[BEGIN INFORMATION PROVIDED]
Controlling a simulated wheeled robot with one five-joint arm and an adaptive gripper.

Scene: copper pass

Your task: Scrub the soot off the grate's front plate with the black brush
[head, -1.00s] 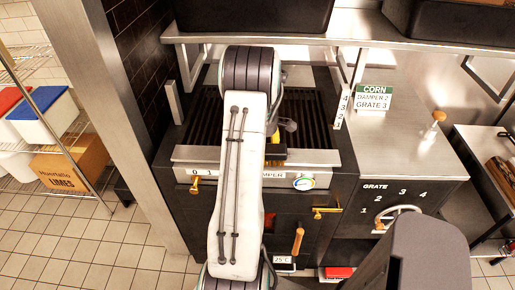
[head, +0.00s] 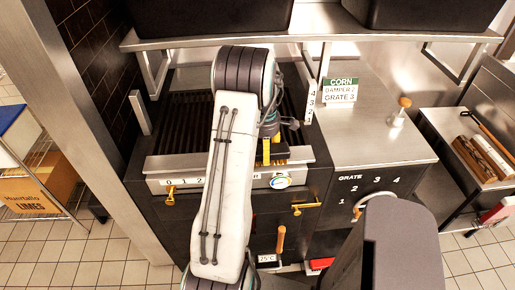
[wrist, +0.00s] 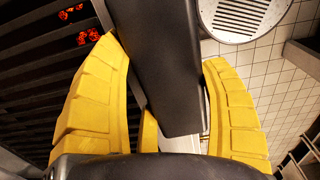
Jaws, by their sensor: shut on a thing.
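My gripper (head: 273,152) has yellow fingers and hangs over the front right part of the dark-barred grate (head: 188,108), close behind its steel front plate (head: 165,163). In the wrist view my gripper (wrist: 165,110) is shut on a long black block, which I take to be the black brush (wrist: 172,65). Its bristles are not visible, so I cannot tell whether it touches the plate. My arm hides the middle of the plate in the head view. I cannot make out soot on the part that shows.
Red embers (wrist: 85,36) glow between the grate bars. A steel shelf (head: 330,22) runs above the back. A steel counter with a corn sign (head: 340,91) and the grate handwheel (head: 372,201) stand to the right. A side shelf (head: 455,135) holds wood pieces.
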[END INFORMATION PROVIDED]
* _WHAT THE TASK ASKS_: Repeat, word for word and with no pictures, only the lines running from the beginning of the data to the line that contains "[wrist, +0.00s]".

* _RESPONSE TO THE TASK_:
Controlling a simulated wheeled robot with one five-joint arm and an adaptive gripper.

Scene: copper pass

Your task: Scrub the soot off the grate's front plate with the black brush
[head, -1.00s] 
[head, +0.00s] 
[wrist, +0.00s] 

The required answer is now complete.